--- Task objective ---
Pull out each line of the records holding the string "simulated".

>> start

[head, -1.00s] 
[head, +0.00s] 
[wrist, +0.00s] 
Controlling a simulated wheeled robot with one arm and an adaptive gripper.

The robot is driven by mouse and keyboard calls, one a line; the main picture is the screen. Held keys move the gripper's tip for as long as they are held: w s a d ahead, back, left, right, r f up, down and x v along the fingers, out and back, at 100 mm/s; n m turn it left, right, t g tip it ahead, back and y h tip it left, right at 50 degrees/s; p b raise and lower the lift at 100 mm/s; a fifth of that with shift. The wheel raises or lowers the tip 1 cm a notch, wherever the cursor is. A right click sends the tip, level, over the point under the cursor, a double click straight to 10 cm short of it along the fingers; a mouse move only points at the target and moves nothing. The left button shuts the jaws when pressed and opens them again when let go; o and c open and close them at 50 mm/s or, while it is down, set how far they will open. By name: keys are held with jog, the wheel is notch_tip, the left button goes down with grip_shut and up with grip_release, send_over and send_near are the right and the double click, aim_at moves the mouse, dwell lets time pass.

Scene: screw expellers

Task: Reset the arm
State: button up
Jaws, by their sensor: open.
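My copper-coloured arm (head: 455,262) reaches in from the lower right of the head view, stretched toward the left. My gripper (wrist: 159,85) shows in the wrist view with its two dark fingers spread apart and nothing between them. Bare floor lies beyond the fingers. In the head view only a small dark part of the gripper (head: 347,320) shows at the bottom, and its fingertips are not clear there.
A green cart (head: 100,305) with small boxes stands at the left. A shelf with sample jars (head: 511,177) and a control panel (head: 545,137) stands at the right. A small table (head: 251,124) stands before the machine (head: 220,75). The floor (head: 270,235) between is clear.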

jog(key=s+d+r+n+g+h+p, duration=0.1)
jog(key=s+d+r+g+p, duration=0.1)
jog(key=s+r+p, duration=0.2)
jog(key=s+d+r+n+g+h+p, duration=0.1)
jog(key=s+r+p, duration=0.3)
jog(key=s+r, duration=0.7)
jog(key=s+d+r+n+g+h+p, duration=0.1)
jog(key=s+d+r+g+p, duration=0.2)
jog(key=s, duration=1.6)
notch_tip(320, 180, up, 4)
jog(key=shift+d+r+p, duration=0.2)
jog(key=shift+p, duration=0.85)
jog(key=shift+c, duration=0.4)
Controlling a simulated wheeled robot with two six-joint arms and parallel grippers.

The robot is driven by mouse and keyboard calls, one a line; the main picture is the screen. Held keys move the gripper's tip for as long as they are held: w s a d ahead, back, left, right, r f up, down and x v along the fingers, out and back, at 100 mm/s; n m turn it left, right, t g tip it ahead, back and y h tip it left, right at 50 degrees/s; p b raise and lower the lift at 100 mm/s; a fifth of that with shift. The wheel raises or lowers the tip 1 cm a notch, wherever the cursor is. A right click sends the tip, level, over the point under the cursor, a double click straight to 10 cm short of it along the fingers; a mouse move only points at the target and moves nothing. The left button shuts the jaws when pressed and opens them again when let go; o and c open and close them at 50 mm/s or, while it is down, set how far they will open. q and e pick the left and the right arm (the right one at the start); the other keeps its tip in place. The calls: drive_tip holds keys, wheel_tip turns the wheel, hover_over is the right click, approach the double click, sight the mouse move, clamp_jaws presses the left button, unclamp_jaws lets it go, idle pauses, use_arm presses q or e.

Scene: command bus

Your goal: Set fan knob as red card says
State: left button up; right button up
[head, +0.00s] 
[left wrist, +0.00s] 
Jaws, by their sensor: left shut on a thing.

>> end

--- Solution below ---
Controlling a simulated wheeled robot with one arm and an adaptive gripper.
Controlling a simulated wheeled robot with two six-joint arms and parallel grippers.

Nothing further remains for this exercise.